In my previous post, I said that I am preparing a piece on philosophy's comments on art. This is not entirely true. The piece will deal more generally with art criticism but includes philosophy's writing on art. The reason I mention it is that the Camus text you supplied has a direct relationship with my central point in that piece.

Also (incidentally) from 'The Rebel':

"… the fact that creation is necessary does not perforce imply that it is possible. A creative period in art is determined by the order of a particular style applied to the disorder of a particular time. It gives form and formulae to contemporary passions. <…> Today when collective passions have stolen a march on individual passions, the ecstasy of love can always be controlled by art. But the ineluctable problem is also to control collective passions and the historic struggle. The scope of art, despite the regrets of the plagiarists, has been extended from psychology to the human condition. When the passions of the times put the fate of the whole world at stake, creation wants to dominate the whole of destiny. But, at the same time, it maintains, in the face of totality, the affirmation of unity. In simple words, creation is then imperilled, first by itself, and then by the spirit of totality. To create, today, is to create dangerously.
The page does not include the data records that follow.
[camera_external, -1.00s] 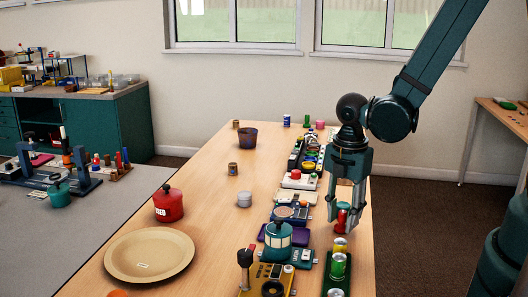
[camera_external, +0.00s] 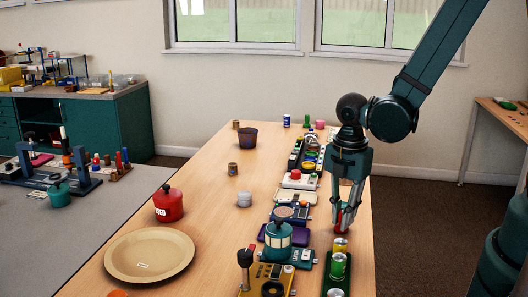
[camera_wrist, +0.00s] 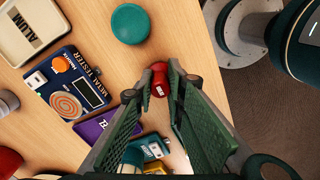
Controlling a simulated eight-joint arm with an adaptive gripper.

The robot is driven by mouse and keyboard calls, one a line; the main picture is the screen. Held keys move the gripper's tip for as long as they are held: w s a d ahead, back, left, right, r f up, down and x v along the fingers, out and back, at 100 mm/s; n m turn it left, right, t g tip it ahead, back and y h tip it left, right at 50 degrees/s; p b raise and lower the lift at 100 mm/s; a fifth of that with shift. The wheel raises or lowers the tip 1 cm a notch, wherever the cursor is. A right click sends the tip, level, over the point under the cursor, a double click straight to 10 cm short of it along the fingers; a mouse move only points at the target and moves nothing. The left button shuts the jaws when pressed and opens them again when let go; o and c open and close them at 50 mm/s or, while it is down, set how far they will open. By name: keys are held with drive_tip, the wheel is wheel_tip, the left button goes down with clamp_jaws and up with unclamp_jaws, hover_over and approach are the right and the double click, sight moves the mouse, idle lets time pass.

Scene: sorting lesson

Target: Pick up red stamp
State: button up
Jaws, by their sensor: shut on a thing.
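The red stamp (camera_wrist: 160,79) shows in the wrist view between the tips of my gripper (camera_wrist: 160,86), with a small pale label on its side. In the external view my gripper (camera_external: 347,222) points down near the right edge of the table, with its fingers closed in around the red stamp (camera_external: 341,216). The fingers hide part of the stamp there. My gripper is shut on the stamp. I cannot tell whether the stamp touches the table.
A green tray with cans (camera_external: 338,266) stands just in front of my gripper. The metal tester (camera_wrist: 70,92) and other devices line the table to its left. A beige plate (camera_external: 113,262) and a red canister (camera_external: 168,204) stand farther left. The table's middle is mostly clear.

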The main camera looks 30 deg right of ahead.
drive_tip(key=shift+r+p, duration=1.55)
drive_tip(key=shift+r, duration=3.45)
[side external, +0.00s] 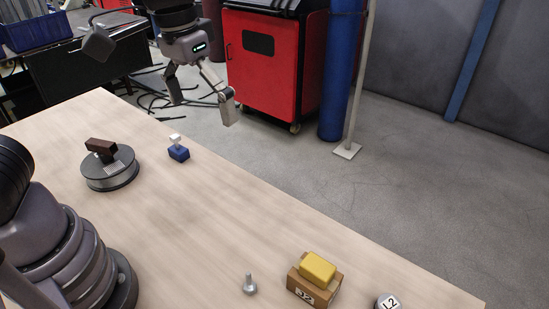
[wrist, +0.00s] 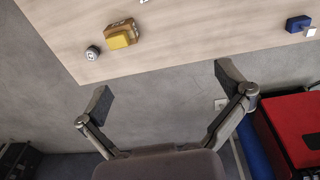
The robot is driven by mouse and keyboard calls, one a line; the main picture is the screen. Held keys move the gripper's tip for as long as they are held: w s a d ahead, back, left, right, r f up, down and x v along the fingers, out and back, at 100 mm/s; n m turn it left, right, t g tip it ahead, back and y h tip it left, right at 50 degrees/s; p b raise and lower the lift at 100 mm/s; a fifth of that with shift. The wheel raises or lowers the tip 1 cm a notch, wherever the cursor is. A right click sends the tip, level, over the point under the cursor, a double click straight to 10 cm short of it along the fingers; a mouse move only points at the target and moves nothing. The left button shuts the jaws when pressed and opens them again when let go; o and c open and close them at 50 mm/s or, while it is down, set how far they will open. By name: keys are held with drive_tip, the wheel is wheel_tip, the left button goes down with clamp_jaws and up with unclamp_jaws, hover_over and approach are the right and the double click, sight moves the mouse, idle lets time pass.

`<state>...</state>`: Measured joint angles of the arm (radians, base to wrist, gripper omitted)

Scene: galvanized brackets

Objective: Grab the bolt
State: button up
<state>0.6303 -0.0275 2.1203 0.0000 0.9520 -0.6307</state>
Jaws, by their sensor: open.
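A grey metal bolt (side external: 249,286) stands on the wooden table near the front in the side view, head down with its shank up. In the wrist view only a sliver of what looks like the bolt (wrist: 143,1) shows at the top edge. My gripper (side external: 202,106) is open and empty, high above the far edge of the table and well away from the bolt. Its two spread fingers (wrist: 164,88) show in the wrist view with nothing between them.
A blue block (side external: 178,154) with a white piece and a round stand (side external: 110,177) bearing a brown block sit farther back. The table's middle is clear.

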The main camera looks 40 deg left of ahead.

Collective passions must, in fact, be lived through and experienced, at least relatively. At the same time that he experiences them, the artist is devoured by them. The result is that our period is rather the period of reportage than the period of the work of art."

By the way, we Brits always excuse Americans their quaint attitude towards spelling.

Ilia,

I thought everyone knew that the answer to the great question of life, the universe, and everything is 42.